Retrieval is handled by a query that functions like a dynamic index. The query searches for blocks matching the template’s identifiers (area/Logseq, #newsletter, and “resource”) and then filters by the to-do state. Items marked “done” disappear from the query results, preventing repeated newsletter mentions. A second filter using the “between” operator limits output to a specific period—useful for weekly action points or meeting summaries—so the newsletter draft can be generated from only the relevant slice of captured material.

Drafting happens on a dedicated workbench page (e.g., an “area/Logseq/newsletter” page) where the query results are dragged or copied in. Each newsletter section becomes a heading, with the associated resources nested beneath it. From there, exporting is done by copying a heading or block as Markdown (“copy as”) and pasting into a publishing platform. The demo uses Ghost for publishing because it supports newsletter sending directly to subscribers, whereas Logseq Publish lacks built-in newsletter functionality. When Markdown export produces bullet formatting that’s inconvenient, the workflow includes quick cleanup (or alternative export approaches like HTML for email clients). The session also touches on tooling options to improve presentation (e.g., Hugo export via Logseq plugins, PDF export plugins, and document-mode HTML exporters) and ends with discussion of Logseq’s future direction, including performance improvements and potential AI-assisted features like natural-language query support and research question generation via elicit.

Cornell Notes

The workflow turns newsletter writing into a repeatable Logseq pipeline: capture resources with a template on the Journals page, retrieve them with a query that stays current, and assemble a draft on a workbench page for export. Templates enforce consistent identifiers (area/Logseq, #newsletter, and a “resource” marker) and a to-do state so items can be marked “done” and automatically drop out of future query results. Date-aware query filters (“between” ranges) let the draft pull only the last week’s items, which prevents repeating meeting action points. Publishing is handled outside Logseq—Ghost is used so the newsletter can be sent to subscribers—using Markdown or HTML exports depending on formatting needs.

Why does the workflow emphasize templates on the Journals page instead of free-form note-taking?

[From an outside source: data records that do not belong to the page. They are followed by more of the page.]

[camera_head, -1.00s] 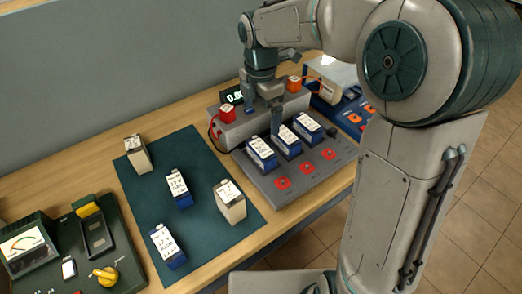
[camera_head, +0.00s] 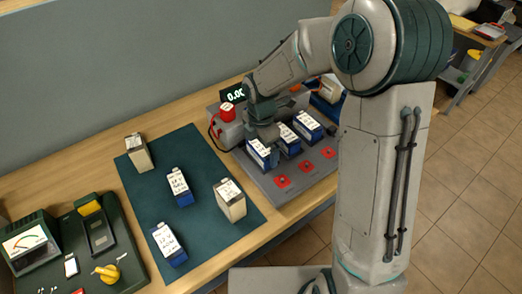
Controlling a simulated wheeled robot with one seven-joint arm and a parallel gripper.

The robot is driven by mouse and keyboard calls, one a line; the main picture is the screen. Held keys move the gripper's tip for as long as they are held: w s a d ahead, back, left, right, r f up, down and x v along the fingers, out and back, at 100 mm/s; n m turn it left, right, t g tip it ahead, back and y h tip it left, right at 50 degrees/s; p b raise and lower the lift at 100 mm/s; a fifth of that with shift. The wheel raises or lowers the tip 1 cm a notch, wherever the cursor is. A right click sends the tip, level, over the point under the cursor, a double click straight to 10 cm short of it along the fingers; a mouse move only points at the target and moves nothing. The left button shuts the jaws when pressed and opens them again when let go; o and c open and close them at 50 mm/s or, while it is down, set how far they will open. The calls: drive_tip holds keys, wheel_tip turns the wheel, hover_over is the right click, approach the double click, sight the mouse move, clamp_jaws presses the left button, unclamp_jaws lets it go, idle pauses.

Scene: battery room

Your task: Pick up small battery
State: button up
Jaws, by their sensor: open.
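Two small blue batteries with white labels stand on the dark green mat (camera_head: 209,205): one near the middle (camera_head: 179,187) and one near the front edge (camera_head: 168,244). Two beige batteries also stand on the mat, one at the back left (camera_head: 139,152) and one at the right (camera_head: 230,201). Several blue batteries stand in a row on the grey charger (camera_head: 262,183), the leftmost (camera_head: 259,155) closest to my gripper. My gripper (camera_head: 266,136) is open, low over the back of that row. Its fingertips are hard to make out, and I cannot tell whether they touch a battery.
A grey unit with a lit display (camera_head: 234,94) and a red block (camera_head: 227,112) stands behind the charger. The wall (camera_head: 120,65) bounds the table's back.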

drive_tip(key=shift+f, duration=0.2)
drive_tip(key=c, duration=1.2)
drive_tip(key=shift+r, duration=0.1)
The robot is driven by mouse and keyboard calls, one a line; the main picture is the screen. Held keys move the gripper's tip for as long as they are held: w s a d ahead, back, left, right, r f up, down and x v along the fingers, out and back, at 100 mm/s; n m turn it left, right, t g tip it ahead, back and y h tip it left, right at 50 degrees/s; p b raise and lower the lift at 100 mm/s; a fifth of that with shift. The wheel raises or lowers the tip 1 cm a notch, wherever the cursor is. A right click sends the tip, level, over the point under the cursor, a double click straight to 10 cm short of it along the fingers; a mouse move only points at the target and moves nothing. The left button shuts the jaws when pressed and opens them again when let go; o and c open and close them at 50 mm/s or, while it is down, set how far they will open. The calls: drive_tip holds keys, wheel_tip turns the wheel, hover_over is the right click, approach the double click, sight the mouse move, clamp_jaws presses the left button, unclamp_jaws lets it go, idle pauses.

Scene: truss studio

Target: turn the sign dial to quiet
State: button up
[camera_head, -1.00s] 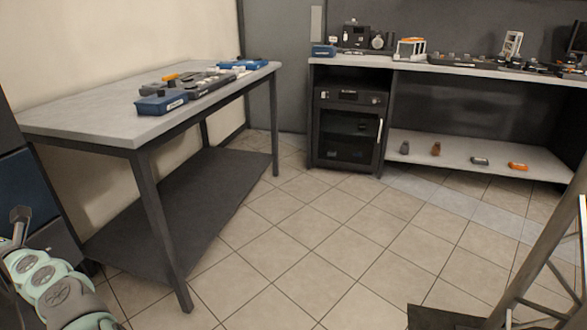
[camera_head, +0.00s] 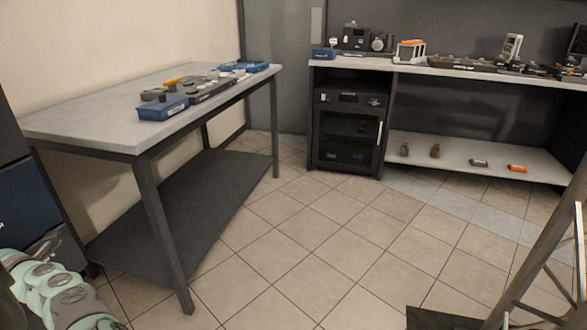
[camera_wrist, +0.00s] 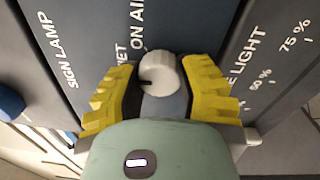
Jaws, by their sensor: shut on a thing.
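The sign dial is a round white knob (camera_wrist: 160,74) in the middle of the wrist view, with a short black mark on its left side. It sits on a dark blue-grey panel (camera_wrist: 97,22) by the words "ON AIR" and a partly hidden word ending in "ET". My gripper (camera_wrist: 159,78) has its yellow fingers on both sides of the knob and is shut on it. The gripper is out of sight in the head view, where my pale green arm shows at the lower left.
In the wrist view, "SIGN LAMP" is printed left of the dial, and a percent scale lies at right. A blue knob (camera_wrist: 9,104) shows at the left edge. In the head view, a grey table (camera_head: 80,126) stands near the cabinet (camera_head: 25,200). Open tiled floor lies right of it.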

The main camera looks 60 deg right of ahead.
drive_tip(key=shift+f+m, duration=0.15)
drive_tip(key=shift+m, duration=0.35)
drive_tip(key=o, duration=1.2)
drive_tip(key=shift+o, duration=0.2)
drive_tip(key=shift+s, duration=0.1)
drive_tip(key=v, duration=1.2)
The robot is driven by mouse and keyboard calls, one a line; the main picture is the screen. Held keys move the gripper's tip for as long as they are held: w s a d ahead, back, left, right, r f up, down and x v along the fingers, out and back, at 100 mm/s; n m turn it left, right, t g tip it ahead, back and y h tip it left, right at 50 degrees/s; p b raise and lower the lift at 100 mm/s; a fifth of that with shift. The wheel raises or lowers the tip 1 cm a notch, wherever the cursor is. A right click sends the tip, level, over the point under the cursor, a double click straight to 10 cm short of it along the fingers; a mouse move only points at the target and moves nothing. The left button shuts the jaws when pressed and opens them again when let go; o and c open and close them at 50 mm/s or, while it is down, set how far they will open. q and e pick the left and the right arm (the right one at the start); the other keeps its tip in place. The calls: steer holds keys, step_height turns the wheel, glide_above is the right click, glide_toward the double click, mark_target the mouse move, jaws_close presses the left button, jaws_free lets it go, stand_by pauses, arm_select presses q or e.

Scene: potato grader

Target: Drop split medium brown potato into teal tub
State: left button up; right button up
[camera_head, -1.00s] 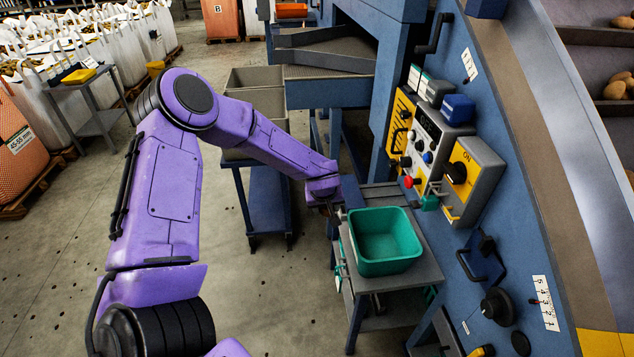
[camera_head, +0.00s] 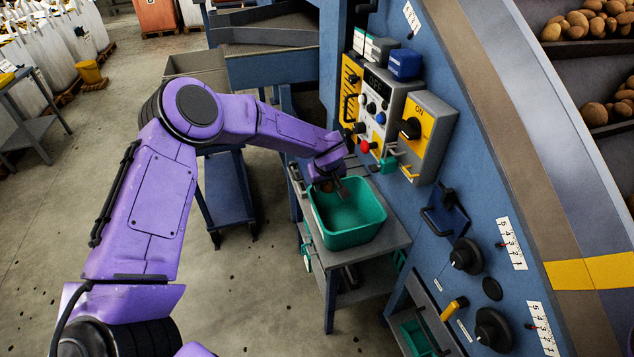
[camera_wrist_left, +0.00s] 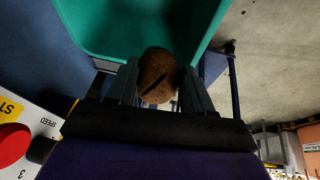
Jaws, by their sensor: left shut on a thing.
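The teal tub (camera_head: 365,236) stands upright on a small grey side table beside the blue machine. My left gripper (camera_head: 326,186) is over the tub's back left part, its arm reaching in from the left. In the left wrist view it is shut on a brown potato (camera_wrist_left: 157,75) with a dark split across it. The potato sits between the two fingers (camera_wrist_left: 158,88), and the teal tub (camera_wrist_left: 110,28) shows beyond it. In the head view the potato is small and mostly hidden by the gripper. My right gripper is not in view.
The blue control panel with its ON box (camera_head: 420,130) and red button (camera_head: 365,147) stands close to the right of my left arm. The grey table (camera_head: 392,240) has little bare room around the tub. Several potatoes (camera_head: 590,20) lie on shelves at the upper right.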

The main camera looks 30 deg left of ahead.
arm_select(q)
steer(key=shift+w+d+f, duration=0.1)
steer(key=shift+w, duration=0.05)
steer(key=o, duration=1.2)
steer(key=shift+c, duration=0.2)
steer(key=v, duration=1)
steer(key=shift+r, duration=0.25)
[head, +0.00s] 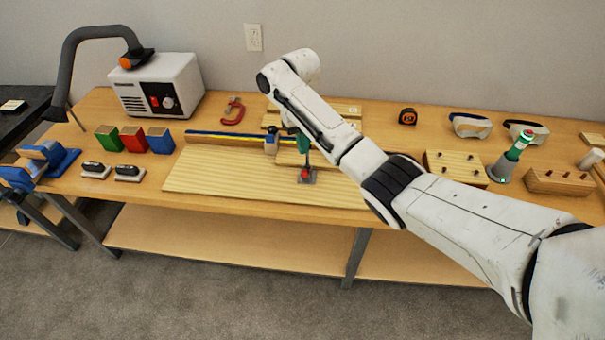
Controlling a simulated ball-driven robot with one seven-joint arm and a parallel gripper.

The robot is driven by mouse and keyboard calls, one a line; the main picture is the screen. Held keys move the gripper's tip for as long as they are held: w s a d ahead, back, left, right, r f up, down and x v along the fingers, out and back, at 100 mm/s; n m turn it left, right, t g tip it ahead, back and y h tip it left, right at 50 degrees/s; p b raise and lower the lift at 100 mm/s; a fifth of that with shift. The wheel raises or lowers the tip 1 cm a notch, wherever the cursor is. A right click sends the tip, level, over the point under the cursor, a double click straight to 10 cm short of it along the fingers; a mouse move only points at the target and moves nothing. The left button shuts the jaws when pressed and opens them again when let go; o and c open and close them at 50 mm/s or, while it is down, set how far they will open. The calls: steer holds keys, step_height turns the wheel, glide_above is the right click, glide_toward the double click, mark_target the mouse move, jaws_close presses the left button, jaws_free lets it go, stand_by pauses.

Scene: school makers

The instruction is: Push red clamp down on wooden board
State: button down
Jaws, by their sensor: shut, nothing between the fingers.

Templates make entry frictionless and, more importantly, predictable for queries. By capturing each newsletter item as a to-do block with consistent tags/properties (e.g., an area like “area/Logseq,” a “#newsletter” tag, and a “resource” marker), queries can reliably find only the intended items. Journals-page entry also enables date-based query filters like “between 7 days ago and today,” because the system can anchor results to the journal dates.

How does the query avoid repeating resources already included in a newsletter?

Each captured resource is stored as a to-do block. The query filters by the to-do state: items in “to do” appear, while items marked “done” are struck through and no longer returned. After a resource is incorporated into a newsletter draft, marking it done removes it from the next query output, keeping the index current.

What role does the “between” filter play in weekly newsletters or meeting summaries?

The “between” filter narrows query results to a specific time window by using relative dates (e.g., “7 days ago” through “today”). In the demo, this is used to pull only resources or action points from the last week, so the newsletter doesn’t re-list older items.

What is the “workbench” page, and how does it connect retrieval to drafting?

A workbench page acts as the assembly area for the newsletter. Query results are dragged or copied into the page, then organized under headings—one heading per newsletter section. This keeps drafting fast: the query provides the raw material, and the workbench page provides the structure for the final narrative.

Why export to Ghost instead of relying on Logseq’s own publishing features?

Ghost is used because it supports newsletter sending to subscribers. Logseq Publish is described as requiring more steps and lacking built-in newsletter functionality, while Ghost can publish and send directly to an email list (the demo cites 885 subscribers). Export format matters: Markdown is convenient for Ghost’s Markdown editor, while HTML can be better for email clients like Outlook.

What formatting issues can appear during export, and what are the workarounds?

Markdown export can bring bullet markers into the pasted content, which may look messy in the target editor. The demo workaround is manual cleanup (removing bullets and restructuring paragraphs). For more control, the session also points to alternatives like find/replace cleanup in a text editor (e.g., VS Code/Sublime Text) and HTML export for email-friendly formatting.

Review Questions

  1. How would you design a Logseq template so a query can reliably retrieve only newsletter-relevant items?
  2. What combination of query filters prevents both duplication (done items) and outdated content (time window)?
  3. When would you choose Markdown export versus HTML export for publishing?

Key Points

  1. 1

    Define “newsletter resources” broadly (links, highlights, meeting notes, action points) and capture them consistently in Logseq.

  2. 2

    Create a template that enforces stable identifiers (area/Logseq, #newsletter, and a resource marker) plus a to-do state for lifecycle tracking.

  3. 3

    Capture entries on the Journals page so date-aware query filters like “between 7 days ago and today” work for weekly drafts.

  4. 4

    Build a query that filters by both identifiers and to-do state so items marked “done” automatically disappear from future results.

  5. 5

    Use a workbench page to assemble the newsletter draft by dragging/copying query results and organizing them under section headings.

  6. 6

    Export by copying headings/blocks as Markdown or HTML, then paste into a publishing platform; choose HTML when email-client formatting matters.

  7. 7

    Use external publishing (Ghost) when newsletter sending to subscribers is required rather than just posting content.

Highlights

A query can act like a living index: marking a captured resource “done” removes it from the next newsletter draft automatically.
The “between” filter turns one large collection of notes into a weekly (or monthly) slice without manual sorting.
Templates on the Journals page are the linchpin—without consistent tags/properties, queries become noisy and unreliable.
Ghost is used specifically for newsletter sending to subscribers, not just for publishing text.
Export format choice matters: Markdown works cleanly for Markdown editors, while HTML is better for email clients like Outlook.